DUBAI: MBC Group has signed a five-year agreement with Turkish production houses, Medyapim and Ay Yapim.
The partnership, which was unveiled at the 38th International Co-Production & Entertainment Content Market in Cannes, will see the two production houses sharing Turkish content exclusively with MBC Group, as well as producing original Arabic content for the MENA market.
“It’s no secret that Turkish content is extremely popular with MENA audiences — it’s a genre that has been rising in popularity in this region since the early Noughties,” said Sam Barnett, CEO of MBC Group.
The partnership will see the companies focus on knowledge-sharing to produce programs that will be shot in Saudi Arabia among other countries in the MENA region, he said.
Upcoming titles produced by Medyapim and Ay Yapim will appear exclusively as “first look” titles in the MENA region or as part of a volume deal agreement via MBC’s TV channels, as well as on its streaming platform Shahid.
These titles, which have not been announced yet, will be dubbed in Arabic and will air in the MENA region on the same date as Turkey.
MBC Group will also work with Medyapim and Ay Yapim to co-develop and commission Arabic-language productions, scheduled to begin filming in Saudi Arabia and surrounding territories in the region in the coming years.
The titles will be revealed as and when production begins.
The move signals an end to an unofficial boycott imposed on Turkey by Saudi Arabia as the two countries work to improve ties.

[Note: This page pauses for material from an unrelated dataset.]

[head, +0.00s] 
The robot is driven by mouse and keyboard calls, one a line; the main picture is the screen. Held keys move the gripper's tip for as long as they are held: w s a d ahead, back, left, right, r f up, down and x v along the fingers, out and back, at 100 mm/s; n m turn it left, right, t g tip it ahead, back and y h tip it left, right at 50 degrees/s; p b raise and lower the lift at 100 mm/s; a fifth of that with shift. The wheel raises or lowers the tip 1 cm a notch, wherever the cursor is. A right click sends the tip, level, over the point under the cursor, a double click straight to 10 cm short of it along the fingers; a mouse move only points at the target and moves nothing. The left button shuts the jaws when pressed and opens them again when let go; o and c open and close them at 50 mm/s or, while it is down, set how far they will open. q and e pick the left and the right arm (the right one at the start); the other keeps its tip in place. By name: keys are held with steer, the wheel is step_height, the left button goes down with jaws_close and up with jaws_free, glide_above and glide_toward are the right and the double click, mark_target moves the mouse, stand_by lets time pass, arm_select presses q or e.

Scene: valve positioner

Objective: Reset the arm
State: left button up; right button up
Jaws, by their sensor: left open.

Saudi Arabia and Turkey were at loggerheads during the 2011 Arab Spring over Ankara’s support for political Islamist groups deemed a threat to the region’s system of rule.
Tensions escalated sharply after the October 2018 murder of journalist Jamal Khashoggi in Istanbul’s Saudi consulate, and Saudi companies and businesses imposed an unofficial boycott on Turkish goods.
However, relations started to warm this year following huge diplomatic efforts by Turkish President Recep Tayyip Erdogan, also extended to Saudi Arabia’s regional allies, as Turkey’s economy struggles with a slumping lira and soaring inflation that could threaten Erdogan’s chances in elections planned by June 2023.
After Erdogan visited the Kingdom earlier this year, Saudi Arabia’s Crown Prince Mohammed bin Salman went to Ankara in June, and during that trip Turkish officials said that the two countries had lifted restrictions on trade, flights and the screening of TV series, with mutual negative media coverage also halted.